The John M. Pfau Library at Cal State San Bernardino has received grant funding to support two Inland Empire-focused preservation projects: “Unearthing the Sound Recordings of Clabe Hangan” and “Amplifying Unheard Voices from the Inland Empire.”

The projects are respectively supported by California Revealed, a California State Library-supported program that helps the state’s heritage institutions digitize and provide long-term online access and preservation to collections significant to California history, and the John Randolph Haynes and Dora Haynes Foundation, a leading supporter of social science research for Los Angeles and the surrounding region that provides grants and scholarships to various public and private institutions annually.

“Unearthing the Sound Recordings of Clabe Hangan” will digitize 56 at-risk, historical reel-to-reel tapes from Clabe Hangan, a prominent African American folk musician, civil rights activist, and educator in the Inland Empire during the 1960s-70s. The recordings feature Clabe Hangan, Keith McNeil, Sally Thomas, Sam Hinton and other folk artists rehearsing and performing at various music venues throughout Southern California, including Penny University in San Bernardino.

“This is a very unique collection of rare rehearsals and performances that Clabe Hangan recorded over the years at various venues,” said Eric Milenkiewicz, university archivist in the John M. Pfau Library’s Special Collections and University Archives, who secured both grants. “They don’t exist anywhere else in the world and haven’t been heard in decades. Through this project, these recordings will be digitally preserved and made available to the public for the first time.” 

All items will be digitized off-site by a professional audio-visual restoration vendor, with a completion date set for December 2023. The digitized recordings will be made available online through the California Revealed and CSUSB Scholar Works websites. 

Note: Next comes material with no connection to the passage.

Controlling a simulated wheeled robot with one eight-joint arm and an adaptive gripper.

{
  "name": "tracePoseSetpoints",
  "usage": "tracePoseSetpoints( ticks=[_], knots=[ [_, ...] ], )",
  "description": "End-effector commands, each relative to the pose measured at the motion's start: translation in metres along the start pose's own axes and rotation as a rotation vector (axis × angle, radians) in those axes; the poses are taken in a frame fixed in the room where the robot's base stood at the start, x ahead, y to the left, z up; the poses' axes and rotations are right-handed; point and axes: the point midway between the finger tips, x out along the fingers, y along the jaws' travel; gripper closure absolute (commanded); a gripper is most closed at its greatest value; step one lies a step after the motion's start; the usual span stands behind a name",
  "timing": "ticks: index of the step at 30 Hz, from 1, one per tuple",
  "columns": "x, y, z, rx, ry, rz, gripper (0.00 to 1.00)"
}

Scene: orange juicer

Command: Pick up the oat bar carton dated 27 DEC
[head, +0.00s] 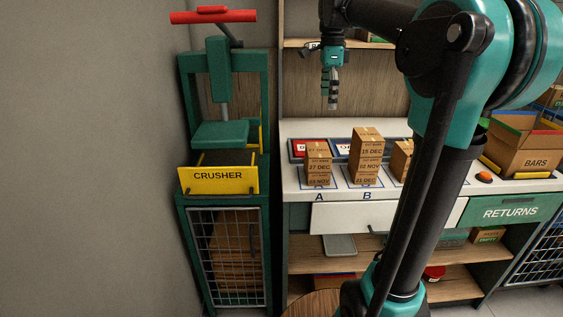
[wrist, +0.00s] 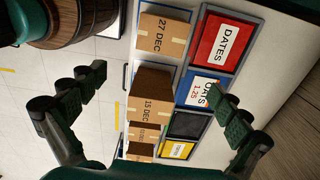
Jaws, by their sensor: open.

“Amplifying Unheard Voices from the Inland Empire” will transcribe, process and provide access to more than 125 oral history interview recordings documenting the history and experiences of underrepresented communities in the Inland Empire. This project, set to start in the fall, includes interviews from the Bridges That Carried Us Over Project, a community-based initiative aimed at documenting Black history in the Inland Empire, and the South Colton Oral History Project aimed at documenting life in South Colton, a 1.3 square-mile ethnically segregated Mexican American community within the city limits of Colton, Calif. from 1890 to 1960. 

All interviews will be professionally transcribed by a human transcription service due to the nature of the recordings (e.g., poor audio quality, multilingual, multiple interviewees) and the complex transcription work required that cannot be accommodated in-house or by automated transcription tools. The interview transcripts and recordings will be made available online through the CSUSB ScholarWorks website.

The histories of the Black and Latinx communities who have played an integral role in building and shaping the fabric of the Inland Empire have remained largely absent from the region’s historical record,” Milenkiewicz said. “There is little, publicly available documentation of what these communities were like in the past, the everyday nature of their lives, and the discrimination they endured. This project will help expose this history and amplify these narratives that have long been silenced.”